Dans l'article précédent, nous avons parlé de l'importance du confort dans les trains de nuit pour une durabilité dans la renaissance des trains de nuit. Un autre gros challenge concerne la viabilité économique. Dans cet article nous aborderons les "redevances-sillons", ce péage ferroviaire qui influence le portefeuille des compagnies ferroviaires.


De plus en plus de personnes prennent conscience du problème de la disparition des trains de nuit. Chez Back on Track Belgium nous en sommes très heureux ! Les raisons de leur disparition commencent aussi à être connues, notamment le problème des redevances-sillons coûteuses.





Les redevances-sillons, c'est quoi?


En bref, les redevances-sillons sont pour les trains ce que le péage est pour les voitures sur les autoroutes françaises ou italiennes : une redevance calculée au kilomètre, prélevée par le propriétaire des voies (presque toujours un État) sur l'exploitant d'un train (parfois une entreprise publique, parfois une entreprise privée). Les redevances-sillons ont été inventées dans les années 1990 dans le contexte de la libéralisation. À cette époque, il a été décidé que les entreprises ferroviaires autrefois unitaires soient divisées verticalement avec d’un côté le gestionnaire de l'infrastructure, le propriétaire des voies, et de l’autre l’opérateur qui fait rouler les trains.

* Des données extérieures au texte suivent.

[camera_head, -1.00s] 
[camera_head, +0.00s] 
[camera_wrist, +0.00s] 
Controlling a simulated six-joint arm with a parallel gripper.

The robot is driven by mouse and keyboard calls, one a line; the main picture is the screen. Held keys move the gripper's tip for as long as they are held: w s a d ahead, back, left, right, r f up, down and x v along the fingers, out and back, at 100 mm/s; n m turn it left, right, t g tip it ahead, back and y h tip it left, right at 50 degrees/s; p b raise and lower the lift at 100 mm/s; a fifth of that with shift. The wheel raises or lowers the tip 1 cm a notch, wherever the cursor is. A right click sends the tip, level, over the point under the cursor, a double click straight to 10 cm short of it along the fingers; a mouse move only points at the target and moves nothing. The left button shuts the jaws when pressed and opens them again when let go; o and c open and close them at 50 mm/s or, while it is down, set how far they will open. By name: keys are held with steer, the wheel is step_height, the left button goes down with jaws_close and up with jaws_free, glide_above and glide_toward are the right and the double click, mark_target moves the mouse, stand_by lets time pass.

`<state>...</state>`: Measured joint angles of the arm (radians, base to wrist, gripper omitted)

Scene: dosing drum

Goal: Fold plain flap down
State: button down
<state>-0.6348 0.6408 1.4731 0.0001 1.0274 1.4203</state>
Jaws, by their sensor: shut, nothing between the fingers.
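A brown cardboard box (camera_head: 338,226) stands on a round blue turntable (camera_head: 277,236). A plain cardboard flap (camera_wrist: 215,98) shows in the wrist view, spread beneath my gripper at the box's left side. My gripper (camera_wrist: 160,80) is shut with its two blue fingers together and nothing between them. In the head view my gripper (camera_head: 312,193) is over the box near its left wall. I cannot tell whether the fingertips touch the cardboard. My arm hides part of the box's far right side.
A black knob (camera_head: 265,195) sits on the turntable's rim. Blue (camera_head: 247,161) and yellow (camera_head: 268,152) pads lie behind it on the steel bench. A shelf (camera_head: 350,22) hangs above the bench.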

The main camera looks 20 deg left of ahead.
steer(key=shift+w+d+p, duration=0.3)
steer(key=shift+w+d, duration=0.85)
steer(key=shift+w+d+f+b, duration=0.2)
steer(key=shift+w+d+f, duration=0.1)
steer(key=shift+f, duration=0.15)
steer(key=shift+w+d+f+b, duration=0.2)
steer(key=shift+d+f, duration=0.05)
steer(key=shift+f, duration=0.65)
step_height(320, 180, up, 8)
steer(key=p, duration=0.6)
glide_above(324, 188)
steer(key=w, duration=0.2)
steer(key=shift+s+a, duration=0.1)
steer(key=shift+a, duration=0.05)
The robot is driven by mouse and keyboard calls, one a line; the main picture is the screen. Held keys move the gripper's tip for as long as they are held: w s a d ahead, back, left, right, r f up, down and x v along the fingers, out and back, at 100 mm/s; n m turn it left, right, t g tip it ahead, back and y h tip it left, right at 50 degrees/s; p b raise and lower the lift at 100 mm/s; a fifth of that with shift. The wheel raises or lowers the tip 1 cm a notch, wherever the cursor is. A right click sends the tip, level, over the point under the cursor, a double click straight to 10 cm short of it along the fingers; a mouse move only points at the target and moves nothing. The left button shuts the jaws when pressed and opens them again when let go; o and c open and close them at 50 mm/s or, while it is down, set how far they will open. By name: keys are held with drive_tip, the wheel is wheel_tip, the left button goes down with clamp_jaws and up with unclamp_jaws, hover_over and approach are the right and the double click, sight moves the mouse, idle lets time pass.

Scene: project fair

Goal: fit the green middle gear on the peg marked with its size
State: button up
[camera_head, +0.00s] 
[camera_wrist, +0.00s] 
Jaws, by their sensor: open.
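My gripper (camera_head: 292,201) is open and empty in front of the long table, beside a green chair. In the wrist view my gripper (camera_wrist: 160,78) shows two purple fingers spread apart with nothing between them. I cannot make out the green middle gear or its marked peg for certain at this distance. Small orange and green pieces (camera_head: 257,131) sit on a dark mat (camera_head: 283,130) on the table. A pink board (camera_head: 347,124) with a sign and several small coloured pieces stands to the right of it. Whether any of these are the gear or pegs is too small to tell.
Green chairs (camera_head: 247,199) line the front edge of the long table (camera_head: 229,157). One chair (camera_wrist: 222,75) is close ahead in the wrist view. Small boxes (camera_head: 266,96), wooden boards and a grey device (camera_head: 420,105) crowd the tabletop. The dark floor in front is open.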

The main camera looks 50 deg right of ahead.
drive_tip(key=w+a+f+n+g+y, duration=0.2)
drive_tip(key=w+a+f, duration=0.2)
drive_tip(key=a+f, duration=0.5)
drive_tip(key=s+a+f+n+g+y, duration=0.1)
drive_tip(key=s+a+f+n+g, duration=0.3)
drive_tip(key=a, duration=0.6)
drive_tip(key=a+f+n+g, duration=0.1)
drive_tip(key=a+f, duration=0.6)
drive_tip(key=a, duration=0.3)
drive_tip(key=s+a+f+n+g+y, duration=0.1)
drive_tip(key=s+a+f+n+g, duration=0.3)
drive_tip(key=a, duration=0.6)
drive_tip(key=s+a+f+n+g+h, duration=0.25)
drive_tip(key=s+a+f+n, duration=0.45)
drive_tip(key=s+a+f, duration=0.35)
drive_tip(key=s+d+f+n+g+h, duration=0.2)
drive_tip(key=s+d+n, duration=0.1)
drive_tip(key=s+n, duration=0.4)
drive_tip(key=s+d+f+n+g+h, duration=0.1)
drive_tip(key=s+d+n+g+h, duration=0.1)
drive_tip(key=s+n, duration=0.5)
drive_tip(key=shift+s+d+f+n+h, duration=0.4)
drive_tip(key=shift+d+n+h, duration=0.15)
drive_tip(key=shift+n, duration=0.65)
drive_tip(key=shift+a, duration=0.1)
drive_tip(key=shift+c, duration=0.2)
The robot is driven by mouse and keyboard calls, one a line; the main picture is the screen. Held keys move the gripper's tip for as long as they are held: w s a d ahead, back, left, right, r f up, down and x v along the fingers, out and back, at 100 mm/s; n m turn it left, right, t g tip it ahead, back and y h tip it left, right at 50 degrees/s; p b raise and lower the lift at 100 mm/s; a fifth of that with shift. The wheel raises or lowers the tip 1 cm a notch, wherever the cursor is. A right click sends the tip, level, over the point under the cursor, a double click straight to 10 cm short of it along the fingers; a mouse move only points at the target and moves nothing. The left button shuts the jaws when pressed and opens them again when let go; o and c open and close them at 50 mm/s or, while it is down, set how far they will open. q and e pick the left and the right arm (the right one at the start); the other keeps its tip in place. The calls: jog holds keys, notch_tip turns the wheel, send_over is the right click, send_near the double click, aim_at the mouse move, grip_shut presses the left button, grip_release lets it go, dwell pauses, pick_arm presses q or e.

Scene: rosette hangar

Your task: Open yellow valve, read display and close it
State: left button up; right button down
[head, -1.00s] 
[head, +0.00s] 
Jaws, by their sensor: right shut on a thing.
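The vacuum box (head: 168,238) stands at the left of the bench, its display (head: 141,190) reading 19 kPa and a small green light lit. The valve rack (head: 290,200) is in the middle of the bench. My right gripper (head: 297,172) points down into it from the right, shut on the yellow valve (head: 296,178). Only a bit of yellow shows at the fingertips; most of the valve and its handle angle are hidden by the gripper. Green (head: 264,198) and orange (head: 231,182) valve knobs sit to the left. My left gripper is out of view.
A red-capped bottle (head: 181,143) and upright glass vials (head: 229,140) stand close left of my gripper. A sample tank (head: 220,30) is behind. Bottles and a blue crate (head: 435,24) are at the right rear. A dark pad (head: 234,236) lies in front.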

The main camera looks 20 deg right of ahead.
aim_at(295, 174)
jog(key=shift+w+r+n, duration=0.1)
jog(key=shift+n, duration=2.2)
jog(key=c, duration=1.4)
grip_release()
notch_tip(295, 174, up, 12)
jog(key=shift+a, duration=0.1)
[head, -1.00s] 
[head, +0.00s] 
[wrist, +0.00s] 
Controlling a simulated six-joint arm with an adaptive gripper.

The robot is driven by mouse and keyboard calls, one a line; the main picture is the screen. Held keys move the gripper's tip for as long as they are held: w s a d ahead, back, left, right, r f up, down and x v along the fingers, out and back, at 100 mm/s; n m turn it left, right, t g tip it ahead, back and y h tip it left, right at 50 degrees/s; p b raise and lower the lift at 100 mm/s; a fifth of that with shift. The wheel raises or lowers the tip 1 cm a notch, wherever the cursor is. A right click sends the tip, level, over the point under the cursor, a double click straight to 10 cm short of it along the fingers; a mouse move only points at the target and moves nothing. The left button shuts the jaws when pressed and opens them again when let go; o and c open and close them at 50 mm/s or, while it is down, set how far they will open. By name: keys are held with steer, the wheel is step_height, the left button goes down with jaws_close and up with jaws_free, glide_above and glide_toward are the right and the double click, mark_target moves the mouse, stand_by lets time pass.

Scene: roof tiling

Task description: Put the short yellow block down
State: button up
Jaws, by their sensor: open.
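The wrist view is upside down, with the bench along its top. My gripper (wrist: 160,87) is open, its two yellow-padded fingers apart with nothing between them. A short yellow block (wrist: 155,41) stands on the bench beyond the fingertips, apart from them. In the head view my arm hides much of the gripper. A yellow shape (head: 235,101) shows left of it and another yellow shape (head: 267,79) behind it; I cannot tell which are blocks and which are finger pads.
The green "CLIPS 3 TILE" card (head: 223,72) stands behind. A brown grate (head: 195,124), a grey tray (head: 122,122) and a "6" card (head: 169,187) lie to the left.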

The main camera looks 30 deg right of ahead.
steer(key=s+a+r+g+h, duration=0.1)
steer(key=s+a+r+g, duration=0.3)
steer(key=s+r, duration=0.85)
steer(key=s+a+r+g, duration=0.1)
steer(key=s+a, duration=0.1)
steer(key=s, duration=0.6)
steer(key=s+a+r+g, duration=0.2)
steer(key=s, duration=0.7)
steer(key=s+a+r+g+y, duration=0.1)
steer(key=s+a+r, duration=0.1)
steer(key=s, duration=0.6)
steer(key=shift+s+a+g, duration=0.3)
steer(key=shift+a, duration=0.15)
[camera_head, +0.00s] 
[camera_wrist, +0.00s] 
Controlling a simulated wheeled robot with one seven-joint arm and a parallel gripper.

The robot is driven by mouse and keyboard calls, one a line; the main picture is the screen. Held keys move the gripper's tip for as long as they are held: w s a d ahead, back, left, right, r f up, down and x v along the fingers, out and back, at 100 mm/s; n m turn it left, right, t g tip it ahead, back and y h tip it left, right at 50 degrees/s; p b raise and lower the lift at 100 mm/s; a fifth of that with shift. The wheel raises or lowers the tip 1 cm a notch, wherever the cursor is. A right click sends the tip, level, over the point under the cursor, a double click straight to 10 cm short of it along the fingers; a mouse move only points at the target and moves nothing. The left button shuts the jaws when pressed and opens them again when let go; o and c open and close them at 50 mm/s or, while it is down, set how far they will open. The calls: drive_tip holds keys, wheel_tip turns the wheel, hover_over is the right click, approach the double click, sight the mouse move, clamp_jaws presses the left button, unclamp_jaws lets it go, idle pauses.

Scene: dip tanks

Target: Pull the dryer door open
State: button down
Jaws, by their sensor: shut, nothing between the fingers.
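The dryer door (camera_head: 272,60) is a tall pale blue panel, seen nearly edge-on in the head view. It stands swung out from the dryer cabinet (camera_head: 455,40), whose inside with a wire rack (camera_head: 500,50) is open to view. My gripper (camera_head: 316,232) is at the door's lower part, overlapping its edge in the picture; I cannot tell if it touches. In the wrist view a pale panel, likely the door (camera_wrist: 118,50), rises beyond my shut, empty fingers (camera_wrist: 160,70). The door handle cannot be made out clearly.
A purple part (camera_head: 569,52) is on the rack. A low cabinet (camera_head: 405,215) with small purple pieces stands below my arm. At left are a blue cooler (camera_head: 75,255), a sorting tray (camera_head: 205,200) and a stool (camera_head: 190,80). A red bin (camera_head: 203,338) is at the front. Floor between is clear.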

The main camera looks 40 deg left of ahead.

Une procédure de demande compliquée


Un opérateur doit faire la demande pour ses sillons auprès du gestionnaire d'infrastructure. Celui-ci examinera la faisabilité sur l'ensemble de l’itinéraire, même si une partie de celle-ci se trouve à l'étranger. S'il n'y a pas de conflit avec d'autres demandes de sillons, il approuvera le sillon demandé. En cas de plainte, l'opérateur peut s'adresser au "Service de Régulation du Transport ferroviaire et de l'Exploitation de l'Aéroport de Bruxelles-Capitale". Un sillon doit être demandé longtemps à l'avance. Pour un sillon qui commence avec le changement d'horaire annuel en décembre, la demande doit être faite au plus tard le deuxième mardi d'avril de l'année en cours. Dans le cas d’un sillon pour un train électrique, l'électricité pour celui-ci est également comptée dans la redevance-sillon.

L’itinéraire démystifié


En Belgique, la méthode de calcul est exposée au chapitre 6 du "Document de référence du réseau" d'Infrabel (*)(**).

Un sillon coûte :

"Coût direct ligne" x "nombre de km" + "Majoration Ramsey-Boiteux"

Le coût direct d'une ligne est de 1,721676 €/km. Alors, qu'est-ce que la majoration Ramsey-Boiteux ?

Il s'agit d'une majoration qui n'est appliquée qu'aux trains de voyageurs, qu'il s'agisse de trains de voyageurs faisant partie du service public (c'est-à-dire commandés par l'État et pour lesquels l'État compense les pertes) ou d'autres trains de voyageurs, ce qui, en Belgique, inclut actuellement tous les trains de nuit.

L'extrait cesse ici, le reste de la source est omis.